By Canadian Press on May 7, 2025.
Located north of the Arctic Circle and needing to deal with brutal weather conditions, Norwegian soccer team Bodø/Glimt has an artificial playing field that’s built to handle just about anything.
Including much bigger rivals.
That could be bad news for Premier League giant Tottenham Hotspur when the teams meet in the Europa League semifinal second leg on Thursday.
Spurs leads 3-1 after the first game, but that advantage could look slender once play gets underway at the Aspmyra Stadion in the fishing town of Bodø, more than 1,000 kilometers (620 miles) north of Oslo.
Despite the town having a population of around 55,000, Bodø/Glimt – unheralded outside of Norway – continues to pull off shock wins against famous opponents on home turf.
And it is that artificial surface that seems to be such a leveler for teams unused to playing in sometimes Arctic conditions and away from traditional grass.
Evangelos Marinakis, president of Greek team Olympiacos, was critical after a 3-0 defeat in the Europa League in March, saying “we played on a pitch that is not like other European stadiums” and claiming one of his players “got injured due to the pitch conditions.”
Olympiacos won the second leg 2-1 at home, but was eliminated 4-2 on aggregate, with Marinakis lamenting: “what truly matters is what happened in the first match.”
Banned
It is certainly unusual to see a high level match like the semifinal of a major European competition played on artificial turf, which is criticized for the way the ball rolls and bounces in comparison to to grass.
Sometimes called plastic pitches, they were banned in England in 1988 due to higher rates of injuries and inconsistent playability. But UEFA allows approved artificial pitches to be used up to and including the semifinals of its competitions – the Champions League, Europa League and Conference League.

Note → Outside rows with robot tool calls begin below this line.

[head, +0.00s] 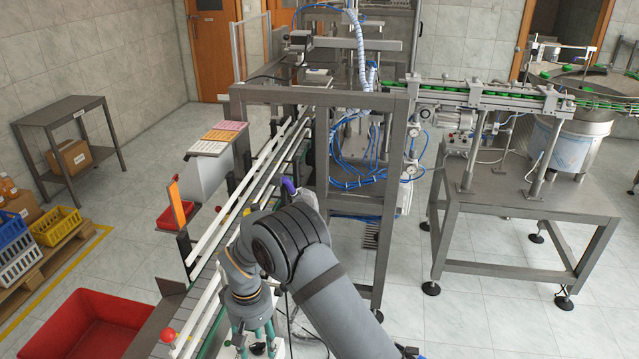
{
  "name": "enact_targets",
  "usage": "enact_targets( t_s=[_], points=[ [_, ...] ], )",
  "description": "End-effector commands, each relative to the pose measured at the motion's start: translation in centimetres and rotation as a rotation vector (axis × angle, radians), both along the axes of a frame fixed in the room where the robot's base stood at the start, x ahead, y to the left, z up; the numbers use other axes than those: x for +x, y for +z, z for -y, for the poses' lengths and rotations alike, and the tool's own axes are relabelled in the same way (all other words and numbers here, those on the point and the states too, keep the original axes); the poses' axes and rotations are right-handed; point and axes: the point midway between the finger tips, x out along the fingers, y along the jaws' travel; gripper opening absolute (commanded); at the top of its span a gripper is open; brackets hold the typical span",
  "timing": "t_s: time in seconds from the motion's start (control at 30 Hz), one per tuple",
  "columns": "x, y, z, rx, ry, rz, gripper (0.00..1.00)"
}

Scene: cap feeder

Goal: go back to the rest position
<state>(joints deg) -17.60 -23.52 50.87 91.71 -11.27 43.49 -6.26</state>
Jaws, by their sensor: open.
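My gripper (256,342) is at the bottom centre of the head view, at the end of my grey arm, and points downward. Its teal fingers are spread apart, and I see nothing held between them. A small pale object shows near the fingertips, too small to identify. The gripper is beside the right side of the conveyor (233,222). My arm hides part of the conveyor and the floor behind it.
A red tub (90,328) stands on the floor at lower left. A steel machine frame (384,200) rises behind my arm. A feeder table (520,190) stands to the right. Open tiled floor (480,320) lies at lower right.

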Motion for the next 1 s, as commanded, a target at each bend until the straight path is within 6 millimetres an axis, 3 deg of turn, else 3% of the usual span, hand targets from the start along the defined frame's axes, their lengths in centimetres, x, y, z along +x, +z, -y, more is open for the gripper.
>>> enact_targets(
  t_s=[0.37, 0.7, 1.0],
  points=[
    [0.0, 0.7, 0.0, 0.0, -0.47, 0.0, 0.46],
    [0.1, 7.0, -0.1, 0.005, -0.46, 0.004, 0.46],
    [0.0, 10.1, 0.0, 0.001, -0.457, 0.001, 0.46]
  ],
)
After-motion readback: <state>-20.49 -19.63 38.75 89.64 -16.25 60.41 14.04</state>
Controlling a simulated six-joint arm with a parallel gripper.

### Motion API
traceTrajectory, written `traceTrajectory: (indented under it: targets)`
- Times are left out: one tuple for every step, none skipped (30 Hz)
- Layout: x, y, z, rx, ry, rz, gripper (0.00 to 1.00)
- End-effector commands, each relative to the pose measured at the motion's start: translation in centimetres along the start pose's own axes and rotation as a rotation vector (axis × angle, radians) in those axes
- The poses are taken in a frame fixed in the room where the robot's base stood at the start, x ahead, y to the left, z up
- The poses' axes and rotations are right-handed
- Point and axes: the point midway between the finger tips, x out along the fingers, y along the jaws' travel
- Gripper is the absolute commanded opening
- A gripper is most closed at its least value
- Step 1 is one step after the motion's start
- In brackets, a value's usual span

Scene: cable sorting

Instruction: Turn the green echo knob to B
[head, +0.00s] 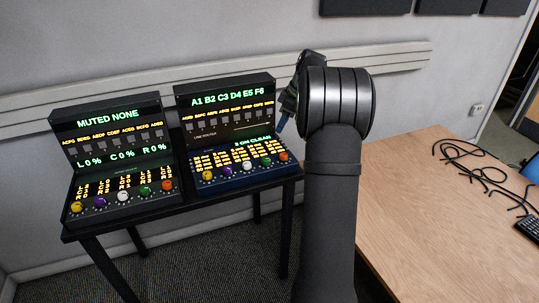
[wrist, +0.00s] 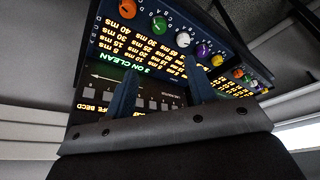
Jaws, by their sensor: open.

“High level football in (a) plastic pitch is not high level football,” Fenerbahce manager Jose Mourinho said after a Champions League qualifying game against Lugano last July, which was also played on artificial turf. “The ball is slow, the players cannot dribble, they run with the ball and the ball stays behind. The game is slow, so honestly I don’t understand why UEFA allows Champions League in (a) plastic pitch.”
Scottish Premiership clubs have voted to ban artificial pitches in the top flight from the beginning of season 2026-27.
World governing body FIFA also allows approved artificial surfaces, but is relaying synthetic pitches as grass for the men’s World Cup in the United States, Canada and Mexico next year.
Advantage
Bodø/Glimt’s record at its 9000 capacity stadium would certainly seem to point to an advantage and it has played a major role in it becoming the first Norwegian team to reach the semifinals of a top European club competition.
As well as Olympicos, it has won home games against Lazio, Porto, Besiktas and FC Twente this season. It beat Red Star Belgrade in a home Champions League qualifier earlier in the campaign, but went out on aggregate.
It also thrashed Roma – then managed by Mourinho – 6-1 at home in the Conference League in 2021.
A source of encouragement for Tottenham is the fact that Bodø/Glimt has lost all four of its games against English opposition – including a 3-2 defeat at Manchester United this season.
Tottenham manager Ange Postcoglou, however, lost 5-1 on aggregate against the Norwegians when in charge of Celtic in 2022. That included a 2-0 defeat at the Aspmyra Stadion.
“It is on artificial grass, but it’s still a game of football and I’ve been there, I’ve played there with Celtic,” he said after. “I know the experience and what is important for us is that we need to replicate what we did today (in the first leg).
“Irrespective of the surface, if we’re as disciplined and organised as we were today, with and without the ball, it won’t matter what the surface is, I think it will make it really difficult for us to be stopped.”
Why artificial?
Bodø/Glimt’s stadium is one of the most northernly in world soccer at 67 degrees latitude. The town, on the west coast of Norway, is known as a destination to see the northern lights.
But the climate, which can see temperatures dip as low as 4C (39.2F) in May during long winters, and less than an hour of sunlight on its shortest days, makes maintaining the playing field expensive and difficult.
Bodø/Glimt’s underground heating and synthetic turf allowed it to stage its quarterfinal against Lazio last month despite heavy snowfall completely covering the ground on the day of the game, which would have been unlikely on grass.